Given instruction
Copy out all lines that carry the word "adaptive".

--

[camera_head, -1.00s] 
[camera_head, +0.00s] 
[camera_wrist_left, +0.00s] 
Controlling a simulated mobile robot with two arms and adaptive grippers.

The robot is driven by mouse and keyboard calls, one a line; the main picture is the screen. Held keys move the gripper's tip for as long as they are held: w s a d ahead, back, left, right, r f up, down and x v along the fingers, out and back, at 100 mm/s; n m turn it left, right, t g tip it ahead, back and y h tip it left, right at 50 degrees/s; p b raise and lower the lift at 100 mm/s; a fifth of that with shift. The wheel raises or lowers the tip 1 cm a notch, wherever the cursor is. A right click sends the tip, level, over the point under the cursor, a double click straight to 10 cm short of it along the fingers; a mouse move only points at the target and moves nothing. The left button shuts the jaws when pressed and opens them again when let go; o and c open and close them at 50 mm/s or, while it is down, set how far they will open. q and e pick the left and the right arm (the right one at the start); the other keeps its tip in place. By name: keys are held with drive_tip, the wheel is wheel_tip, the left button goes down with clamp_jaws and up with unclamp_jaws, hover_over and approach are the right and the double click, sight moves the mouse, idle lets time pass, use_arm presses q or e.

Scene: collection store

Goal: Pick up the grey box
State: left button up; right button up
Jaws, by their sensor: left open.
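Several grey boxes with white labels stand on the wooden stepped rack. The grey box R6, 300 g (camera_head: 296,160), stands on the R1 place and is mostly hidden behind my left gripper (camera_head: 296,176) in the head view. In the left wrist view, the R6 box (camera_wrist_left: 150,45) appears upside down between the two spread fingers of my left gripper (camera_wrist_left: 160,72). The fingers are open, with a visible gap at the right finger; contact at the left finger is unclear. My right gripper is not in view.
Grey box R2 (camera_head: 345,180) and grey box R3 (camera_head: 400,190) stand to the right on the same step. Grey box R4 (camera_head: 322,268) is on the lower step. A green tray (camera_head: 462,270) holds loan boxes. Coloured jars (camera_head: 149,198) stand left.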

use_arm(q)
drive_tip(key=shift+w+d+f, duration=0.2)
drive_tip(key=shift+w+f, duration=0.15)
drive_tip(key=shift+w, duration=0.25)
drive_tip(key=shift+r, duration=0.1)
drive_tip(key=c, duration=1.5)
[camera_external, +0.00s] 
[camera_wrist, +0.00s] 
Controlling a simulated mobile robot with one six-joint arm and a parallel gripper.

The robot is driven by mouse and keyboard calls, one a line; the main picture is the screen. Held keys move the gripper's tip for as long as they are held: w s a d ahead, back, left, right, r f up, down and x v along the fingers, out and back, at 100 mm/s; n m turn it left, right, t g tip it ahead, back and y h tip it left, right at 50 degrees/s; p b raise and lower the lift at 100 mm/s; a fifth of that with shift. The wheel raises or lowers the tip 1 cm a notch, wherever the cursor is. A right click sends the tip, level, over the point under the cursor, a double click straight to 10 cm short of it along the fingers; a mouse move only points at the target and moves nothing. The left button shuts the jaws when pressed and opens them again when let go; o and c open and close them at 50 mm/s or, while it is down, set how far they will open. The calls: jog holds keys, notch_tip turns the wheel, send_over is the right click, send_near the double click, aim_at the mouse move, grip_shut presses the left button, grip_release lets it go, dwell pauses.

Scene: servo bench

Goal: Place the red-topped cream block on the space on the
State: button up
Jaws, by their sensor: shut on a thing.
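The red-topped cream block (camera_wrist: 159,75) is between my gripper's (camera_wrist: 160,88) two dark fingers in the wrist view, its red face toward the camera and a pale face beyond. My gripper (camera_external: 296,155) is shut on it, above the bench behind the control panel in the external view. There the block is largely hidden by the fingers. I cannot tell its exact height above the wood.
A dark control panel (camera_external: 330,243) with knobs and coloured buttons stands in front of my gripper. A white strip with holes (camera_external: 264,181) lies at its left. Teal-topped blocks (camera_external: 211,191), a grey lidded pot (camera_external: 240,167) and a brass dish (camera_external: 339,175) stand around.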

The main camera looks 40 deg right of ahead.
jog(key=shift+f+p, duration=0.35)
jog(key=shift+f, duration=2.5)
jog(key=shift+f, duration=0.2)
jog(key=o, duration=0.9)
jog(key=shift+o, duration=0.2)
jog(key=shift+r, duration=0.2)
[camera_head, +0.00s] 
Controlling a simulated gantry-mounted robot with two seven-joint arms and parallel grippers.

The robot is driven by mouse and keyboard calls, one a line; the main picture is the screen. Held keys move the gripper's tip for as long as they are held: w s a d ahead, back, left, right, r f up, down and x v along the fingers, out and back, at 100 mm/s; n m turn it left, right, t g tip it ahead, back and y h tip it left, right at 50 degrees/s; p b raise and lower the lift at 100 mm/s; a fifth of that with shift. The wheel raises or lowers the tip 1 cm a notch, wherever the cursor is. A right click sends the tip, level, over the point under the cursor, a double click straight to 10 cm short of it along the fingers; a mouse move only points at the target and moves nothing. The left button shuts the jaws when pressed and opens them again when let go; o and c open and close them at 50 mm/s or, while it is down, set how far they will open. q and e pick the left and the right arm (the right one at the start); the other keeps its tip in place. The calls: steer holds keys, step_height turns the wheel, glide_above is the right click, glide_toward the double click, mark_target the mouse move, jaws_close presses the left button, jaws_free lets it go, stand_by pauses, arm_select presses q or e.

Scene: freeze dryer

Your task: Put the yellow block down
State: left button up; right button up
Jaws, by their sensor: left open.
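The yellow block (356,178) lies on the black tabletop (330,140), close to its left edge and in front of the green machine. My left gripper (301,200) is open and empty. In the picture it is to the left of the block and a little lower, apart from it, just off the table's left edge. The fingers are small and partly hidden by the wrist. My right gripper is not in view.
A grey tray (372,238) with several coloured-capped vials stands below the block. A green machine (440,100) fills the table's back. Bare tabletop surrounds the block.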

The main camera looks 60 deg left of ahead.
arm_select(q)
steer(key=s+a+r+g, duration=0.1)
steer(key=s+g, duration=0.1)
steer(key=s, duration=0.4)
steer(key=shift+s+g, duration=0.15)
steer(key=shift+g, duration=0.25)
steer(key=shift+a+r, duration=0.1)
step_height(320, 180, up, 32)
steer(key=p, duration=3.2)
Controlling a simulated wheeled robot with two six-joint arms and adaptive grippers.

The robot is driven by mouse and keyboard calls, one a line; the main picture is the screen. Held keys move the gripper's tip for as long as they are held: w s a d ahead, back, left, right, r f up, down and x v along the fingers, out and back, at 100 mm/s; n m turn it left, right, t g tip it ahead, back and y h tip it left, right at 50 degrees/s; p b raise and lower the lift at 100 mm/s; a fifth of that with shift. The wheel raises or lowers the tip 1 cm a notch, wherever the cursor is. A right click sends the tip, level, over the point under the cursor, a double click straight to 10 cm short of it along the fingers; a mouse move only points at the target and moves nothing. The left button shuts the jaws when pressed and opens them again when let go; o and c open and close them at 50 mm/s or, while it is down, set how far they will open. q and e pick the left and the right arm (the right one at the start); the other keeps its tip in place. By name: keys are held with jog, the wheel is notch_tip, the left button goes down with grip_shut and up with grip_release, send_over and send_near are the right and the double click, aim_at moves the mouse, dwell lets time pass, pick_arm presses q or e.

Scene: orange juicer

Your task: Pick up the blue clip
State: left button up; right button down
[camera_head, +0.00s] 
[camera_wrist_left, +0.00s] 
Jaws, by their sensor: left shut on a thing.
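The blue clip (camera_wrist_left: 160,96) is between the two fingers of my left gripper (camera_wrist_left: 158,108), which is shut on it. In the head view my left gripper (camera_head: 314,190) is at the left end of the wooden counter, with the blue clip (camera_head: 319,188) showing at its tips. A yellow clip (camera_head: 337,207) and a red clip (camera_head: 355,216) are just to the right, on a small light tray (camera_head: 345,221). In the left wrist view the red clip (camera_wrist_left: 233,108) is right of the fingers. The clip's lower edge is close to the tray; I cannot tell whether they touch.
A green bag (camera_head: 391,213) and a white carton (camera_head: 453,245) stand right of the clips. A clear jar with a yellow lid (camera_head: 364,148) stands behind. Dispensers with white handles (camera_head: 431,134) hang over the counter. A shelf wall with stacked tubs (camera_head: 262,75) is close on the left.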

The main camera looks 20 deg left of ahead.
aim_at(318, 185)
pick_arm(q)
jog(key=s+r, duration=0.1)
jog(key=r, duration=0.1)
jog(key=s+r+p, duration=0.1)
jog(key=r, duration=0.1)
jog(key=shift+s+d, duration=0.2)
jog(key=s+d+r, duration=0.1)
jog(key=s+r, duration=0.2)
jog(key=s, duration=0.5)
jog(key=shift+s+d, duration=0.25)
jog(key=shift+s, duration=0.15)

--

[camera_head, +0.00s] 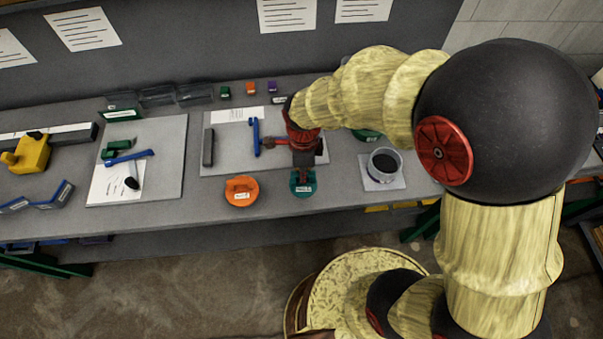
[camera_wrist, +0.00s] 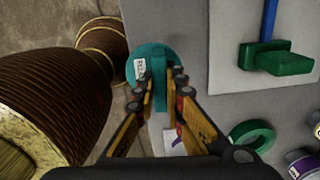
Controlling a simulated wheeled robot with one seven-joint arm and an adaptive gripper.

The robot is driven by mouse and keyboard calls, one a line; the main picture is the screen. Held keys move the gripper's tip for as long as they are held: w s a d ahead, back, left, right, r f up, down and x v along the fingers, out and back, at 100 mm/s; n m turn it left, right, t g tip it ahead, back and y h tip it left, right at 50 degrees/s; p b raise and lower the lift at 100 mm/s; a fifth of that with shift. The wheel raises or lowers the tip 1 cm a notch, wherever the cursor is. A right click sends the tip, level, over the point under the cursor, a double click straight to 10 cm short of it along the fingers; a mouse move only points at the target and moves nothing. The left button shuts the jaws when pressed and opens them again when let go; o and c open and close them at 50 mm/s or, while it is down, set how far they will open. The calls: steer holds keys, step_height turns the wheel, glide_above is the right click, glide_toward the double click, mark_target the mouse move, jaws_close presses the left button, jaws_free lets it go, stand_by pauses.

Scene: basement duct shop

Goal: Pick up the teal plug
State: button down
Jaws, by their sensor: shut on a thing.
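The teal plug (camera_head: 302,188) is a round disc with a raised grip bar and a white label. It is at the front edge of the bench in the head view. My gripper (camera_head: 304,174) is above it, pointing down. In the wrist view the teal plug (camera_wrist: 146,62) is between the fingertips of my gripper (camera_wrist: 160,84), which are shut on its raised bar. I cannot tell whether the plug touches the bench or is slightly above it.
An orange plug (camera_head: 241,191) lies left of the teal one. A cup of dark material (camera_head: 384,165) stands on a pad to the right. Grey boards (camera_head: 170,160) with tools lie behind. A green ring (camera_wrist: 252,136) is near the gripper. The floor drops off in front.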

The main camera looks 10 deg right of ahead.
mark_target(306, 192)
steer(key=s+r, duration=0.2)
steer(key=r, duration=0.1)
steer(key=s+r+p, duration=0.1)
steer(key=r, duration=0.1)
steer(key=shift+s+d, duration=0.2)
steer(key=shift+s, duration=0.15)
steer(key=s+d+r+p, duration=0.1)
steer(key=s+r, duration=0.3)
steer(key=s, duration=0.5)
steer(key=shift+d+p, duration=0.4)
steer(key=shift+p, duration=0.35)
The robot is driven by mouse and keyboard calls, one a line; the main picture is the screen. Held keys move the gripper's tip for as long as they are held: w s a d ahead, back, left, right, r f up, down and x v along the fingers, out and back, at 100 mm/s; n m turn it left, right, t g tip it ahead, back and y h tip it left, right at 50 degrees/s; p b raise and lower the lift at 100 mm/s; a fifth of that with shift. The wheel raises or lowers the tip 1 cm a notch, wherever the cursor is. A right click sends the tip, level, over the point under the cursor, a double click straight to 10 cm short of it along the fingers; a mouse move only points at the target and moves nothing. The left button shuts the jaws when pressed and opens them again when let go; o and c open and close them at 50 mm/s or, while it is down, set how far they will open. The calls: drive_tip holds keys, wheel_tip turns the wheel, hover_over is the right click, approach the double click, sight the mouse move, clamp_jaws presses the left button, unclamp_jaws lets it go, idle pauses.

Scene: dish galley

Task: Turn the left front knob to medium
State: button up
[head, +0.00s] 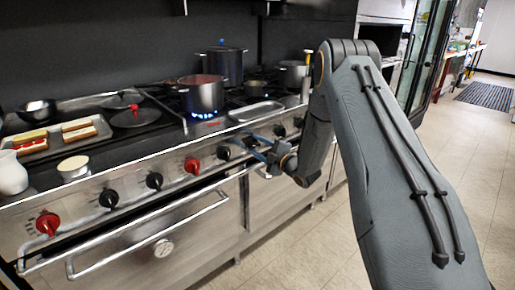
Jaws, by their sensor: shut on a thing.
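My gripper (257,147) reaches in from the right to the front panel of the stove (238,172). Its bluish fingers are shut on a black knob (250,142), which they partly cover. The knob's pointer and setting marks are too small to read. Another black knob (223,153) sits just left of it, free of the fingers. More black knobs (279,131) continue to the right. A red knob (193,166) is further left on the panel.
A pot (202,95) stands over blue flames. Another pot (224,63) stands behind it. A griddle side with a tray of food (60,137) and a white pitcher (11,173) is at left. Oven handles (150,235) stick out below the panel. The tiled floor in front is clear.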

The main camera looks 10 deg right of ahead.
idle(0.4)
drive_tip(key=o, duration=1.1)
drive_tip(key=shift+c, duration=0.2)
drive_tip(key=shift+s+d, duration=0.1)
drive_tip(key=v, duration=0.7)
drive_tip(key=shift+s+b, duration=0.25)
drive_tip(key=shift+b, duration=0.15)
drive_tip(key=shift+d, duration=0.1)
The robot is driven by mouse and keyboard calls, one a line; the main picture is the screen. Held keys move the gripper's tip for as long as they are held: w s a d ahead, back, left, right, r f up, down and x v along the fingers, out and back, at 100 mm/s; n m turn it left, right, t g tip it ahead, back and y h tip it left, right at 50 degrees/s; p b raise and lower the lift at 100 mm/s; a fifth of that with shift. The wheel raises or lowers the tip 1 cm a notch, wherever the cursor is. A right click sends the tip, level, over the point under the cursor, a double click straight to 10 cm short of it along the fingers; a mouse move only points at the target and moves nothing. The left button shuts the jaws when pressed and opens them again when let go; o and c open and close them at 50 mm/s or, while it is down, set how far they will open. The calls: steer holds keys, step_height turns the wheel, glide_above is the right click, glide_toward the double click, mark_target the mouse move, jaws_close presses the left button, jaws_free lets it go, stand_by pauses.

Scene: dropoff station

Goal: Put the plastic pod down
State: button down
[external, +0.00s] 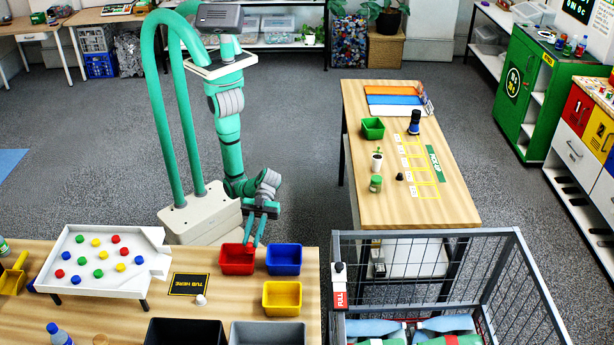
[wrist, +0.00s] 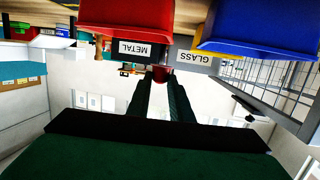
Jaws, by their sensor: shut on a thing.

--

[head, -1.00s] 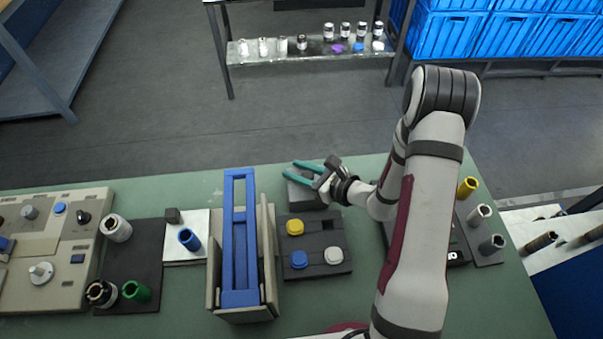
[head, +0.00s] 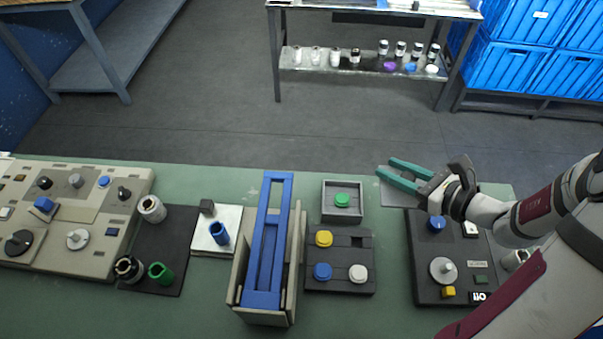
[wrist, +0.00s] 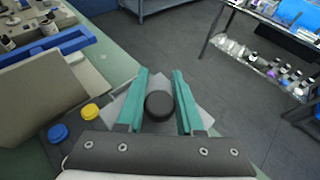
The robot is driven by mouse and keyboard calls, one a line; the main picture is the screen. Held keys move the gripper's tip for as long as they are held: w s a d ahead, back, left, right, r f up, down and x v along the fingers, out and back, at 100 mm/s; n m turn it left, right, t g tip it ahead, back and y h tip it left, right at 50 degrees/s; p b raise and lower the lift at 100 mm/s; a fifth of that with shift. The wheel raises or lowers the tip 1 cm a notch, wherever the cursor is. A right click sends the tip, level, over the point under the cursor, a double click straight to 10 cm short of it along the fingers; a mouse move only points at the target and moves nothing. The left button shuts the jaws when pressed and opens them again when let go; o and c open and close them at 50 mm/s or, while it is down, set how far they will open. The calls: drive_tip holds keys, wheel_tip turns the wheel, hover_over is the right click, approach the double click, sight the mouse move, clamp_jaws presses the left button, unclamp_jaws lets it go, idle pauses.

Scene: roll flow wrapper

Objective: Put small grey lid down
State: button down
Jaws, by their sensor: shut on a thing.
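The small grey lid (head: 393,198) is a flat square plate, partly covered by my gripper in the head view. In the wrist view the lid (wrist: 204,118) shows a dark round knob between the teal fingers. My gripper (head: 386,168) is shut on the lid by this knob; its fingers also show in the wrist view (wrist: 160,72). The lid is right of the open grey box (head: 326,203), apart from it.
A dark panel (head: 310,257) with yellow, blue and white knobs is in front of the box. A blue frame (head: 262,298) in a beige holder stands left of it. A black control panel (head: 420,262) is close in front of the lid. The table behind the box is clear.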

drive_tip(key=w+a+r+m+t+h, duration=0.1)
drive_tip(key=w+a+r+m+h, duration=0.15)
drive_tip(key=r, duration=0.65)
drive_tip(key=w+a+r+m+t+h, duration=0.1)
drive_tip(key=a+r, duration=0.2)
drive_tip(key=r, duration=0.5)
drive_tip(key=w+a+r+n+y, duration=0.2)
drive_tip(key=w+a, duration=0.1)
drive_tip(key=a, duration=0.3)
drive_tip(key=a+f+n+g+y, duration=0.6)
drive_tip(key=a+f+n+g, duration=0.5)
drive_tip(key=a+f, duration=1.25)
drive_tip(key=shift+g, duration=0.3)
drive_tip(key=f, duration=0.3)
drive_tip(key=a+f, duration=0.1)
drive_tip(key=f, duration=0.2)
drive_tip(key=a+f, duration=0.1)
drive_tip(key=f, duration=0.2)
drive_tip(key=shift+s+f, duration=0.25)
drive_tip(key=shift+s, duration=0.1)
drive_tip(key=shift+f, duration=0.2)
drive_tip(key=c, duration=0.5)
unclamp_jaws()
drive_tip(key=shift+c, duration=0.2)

--

Task output
Controlling a simulated mobile robot with two arms and adaptive grippers.
Controlling a simulated wheeled robot with two six-joint arms and adaptive grippers.
Controlling a simulated wheeled robot with one seven-joint arm and an adaptive gripper.

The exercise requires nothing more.